WASHINGTON - In a loss for wireless communications providers, the Supreme Court yesterday let stand a lower court ruling that prevents the industry from listing taxes and other government fees as separate items on consumers' bills.
Sprint Nextel Corp. and T-Mobile USA Inc. had asked the justices to overturn the ruling.
They said in court papers that state and local governments try to "hide" taxes and fees by barring carriers from listing them as separate items, requiring the companies instead to fold them in with the rest of their charges.
Consumer advocates, who support the lower court's ruling, responded that companies frequently add a confusing array of charges that are not always the result of government taxes. Such complaints led the Federal Communications Commission to extend "truth in billing" rules to cellphones in 2005.
The dispute is whether the FCC was correct when it ruled in 2005 that federal law prohibits states from barring separate line items.
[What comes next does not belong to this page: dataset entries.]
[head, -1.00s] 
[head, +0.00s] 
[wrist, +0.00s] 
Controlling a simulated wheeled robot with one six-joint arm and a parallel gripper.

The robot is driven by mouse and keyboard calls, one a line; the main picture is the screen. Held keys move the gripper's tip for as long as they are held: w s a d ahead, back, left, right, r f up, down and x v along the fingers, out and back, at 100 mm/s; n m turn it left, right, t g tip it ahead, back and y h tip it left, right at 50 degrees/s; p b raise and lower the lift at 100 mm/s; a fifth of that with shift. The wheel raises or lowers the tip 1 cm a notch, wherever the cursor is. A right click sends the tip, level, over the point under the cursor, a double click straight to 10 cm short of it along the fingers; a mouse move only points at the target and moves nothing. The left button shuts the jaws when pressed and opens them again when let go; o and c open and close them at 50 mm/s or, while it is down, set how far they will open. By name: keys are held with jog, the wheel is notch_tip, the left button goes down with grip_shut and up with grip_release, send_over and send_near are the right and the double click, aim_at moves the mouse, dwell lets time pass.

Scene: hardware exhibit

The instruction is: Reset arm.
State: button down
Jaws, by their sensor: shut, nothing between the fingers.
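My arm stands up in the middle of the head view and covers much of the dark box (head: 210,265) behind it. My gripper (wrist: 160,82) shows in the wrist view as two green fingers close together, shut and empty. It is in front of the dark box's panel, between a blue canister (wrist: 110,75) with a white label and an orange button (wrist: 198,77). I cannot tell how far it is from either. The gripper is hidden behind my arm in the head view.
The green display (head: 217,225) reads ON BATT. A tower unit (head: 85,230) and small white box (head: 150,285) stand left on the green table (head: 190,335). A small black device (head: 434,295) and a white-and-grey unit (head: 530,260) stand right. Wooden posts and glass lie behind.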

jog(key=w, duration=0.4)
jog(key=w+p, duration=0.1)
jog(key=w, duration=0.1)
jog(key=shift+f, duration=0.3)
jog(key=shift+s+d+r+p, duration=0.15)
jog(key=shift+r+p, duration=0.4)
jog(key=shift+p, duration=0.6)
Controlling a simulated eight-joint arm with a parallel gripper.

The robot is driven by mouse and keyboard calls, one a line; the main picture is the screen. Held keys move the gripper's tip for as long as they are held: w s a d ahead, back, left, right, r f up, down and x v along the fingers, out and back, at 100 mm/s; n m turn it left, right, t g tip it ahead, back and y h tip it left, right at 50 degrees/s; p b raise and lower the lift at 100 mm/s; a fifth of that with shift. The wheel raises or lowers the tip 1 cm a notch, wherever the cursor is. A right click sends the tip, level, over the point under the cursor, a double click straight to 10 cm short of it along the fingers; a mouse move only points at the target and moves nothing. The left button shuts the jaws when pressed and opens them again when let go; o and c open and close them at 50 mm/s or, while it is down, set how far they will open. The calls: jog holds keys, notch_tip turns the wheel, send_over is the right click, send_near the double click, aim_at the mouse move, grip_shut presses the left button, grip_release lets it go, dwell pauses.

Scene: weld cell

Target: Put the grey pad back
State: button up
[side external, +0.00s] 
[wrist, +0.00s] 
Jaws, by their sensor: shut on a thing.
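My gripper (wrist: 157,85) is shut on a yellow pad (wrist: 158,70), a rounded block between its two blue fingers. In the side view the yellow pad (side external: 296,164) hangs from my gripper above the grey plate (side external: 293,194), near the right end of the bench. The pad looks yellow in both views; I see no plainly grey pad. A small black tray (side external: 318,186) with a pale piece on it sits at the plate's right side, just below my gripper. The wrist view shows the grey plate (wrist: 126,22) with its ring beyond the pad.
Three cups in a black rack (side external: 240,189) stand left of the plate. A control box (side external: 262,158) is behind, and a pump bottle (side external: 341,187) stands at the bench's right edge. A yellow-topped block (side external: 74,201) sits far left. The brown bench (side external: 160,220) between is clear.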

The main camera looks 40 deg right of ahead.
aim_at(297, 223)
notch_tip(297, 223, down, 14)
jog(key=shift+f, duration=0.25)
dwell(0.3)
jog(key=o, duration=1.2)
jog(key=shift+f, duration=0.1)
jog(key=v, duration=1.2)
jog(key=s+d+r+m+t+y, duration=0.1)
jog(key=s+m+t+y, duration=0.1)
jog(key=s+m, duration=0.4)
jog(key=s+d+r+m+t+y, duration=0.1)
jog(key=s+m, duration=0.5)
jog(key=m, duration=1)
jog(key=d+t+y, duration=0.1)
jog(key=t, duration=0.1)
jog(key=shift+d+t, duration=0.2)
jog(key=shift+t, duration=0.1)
Federal communications law bars state regulation of rates but allows states to regulate "other terms and conditions" of service. The 11th US Circuit Court of Appeals overturned the FCC in 2006, ruling that line items were "other terms and conditions" that states could prohibit. Yesterday's decision lets that ruling stand.
The issue is not completely settled: The appeals court sent the case back to the FCC, and the agency is considering additional grounds for preempting state regulation of the wireless industry.![]()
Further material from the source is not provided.